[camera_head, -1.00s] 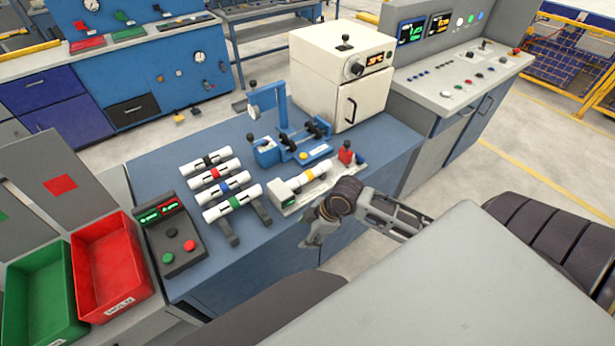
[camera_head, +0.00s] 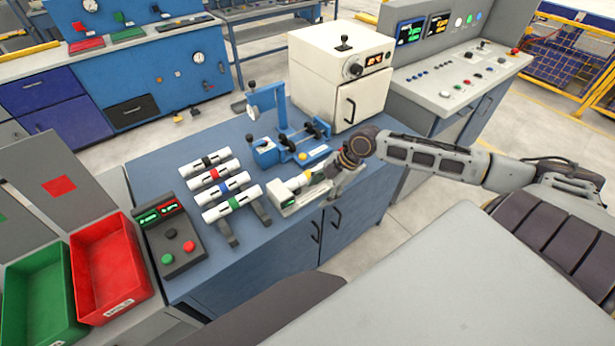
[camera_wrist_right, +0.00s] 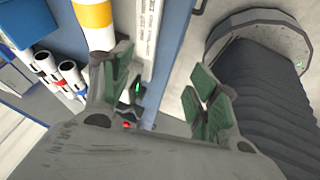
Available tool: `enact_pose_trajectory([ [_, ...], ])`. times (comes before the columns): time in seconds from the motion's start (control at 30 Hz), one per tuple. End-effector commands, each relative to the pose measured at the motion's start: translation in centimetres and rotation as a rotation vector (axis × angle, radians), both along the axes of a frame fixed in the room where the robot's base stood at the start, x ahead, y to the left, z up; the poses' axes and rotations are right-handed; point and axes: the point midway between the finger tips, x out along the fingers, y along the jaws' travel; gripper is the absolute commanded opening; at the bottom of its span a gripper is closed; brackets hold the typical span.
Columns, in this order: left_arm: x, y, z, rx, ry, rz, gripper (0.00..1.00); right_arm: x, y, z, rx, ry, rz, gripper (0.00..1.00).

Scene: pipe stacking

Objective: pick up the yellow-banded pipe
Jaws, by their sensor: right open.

:: Problem requirements ::
Print the complete listing exactly, apart from any pictures.

:: Written reply ::
[camera_head, -1.00s] 
[camera_head, +0.00s] 
[camera_wrist_right, +0.00s] 
Available tool: `enact_pose_trajectory([ [_, ...], ])`. times (comes before the columns): time in seconds from the motion's start (control at 30 Hz), one per tuple. End-effector commands, each relative to the pose measured at the motion's start: translation in centimetres and rotation as a rotation vector (axis × angle, radians), both along the axes of a frame fixed in the room where the robot's base stood at the start, x ahead, y to the left, z up; the poses' axes and rotations are right-handed; point and axes: the point midway between the finger tips, x out along the fingers, y along the jaws' travel; gripper is the absolute commanded opening; at the bottom of its span a gripper is closed; brackets hold the typical span.
Columns, in this order: left_arm: x, y, z, rx, ry, rz, gripper (0.00..1.00); right_arm: x, y, z, rx, ry, rz, gripper (0.00..1.00).

Scene: pipe stacking

Objective: pick up the yellow-banded pipe
Jaws, by their sensor: right open.

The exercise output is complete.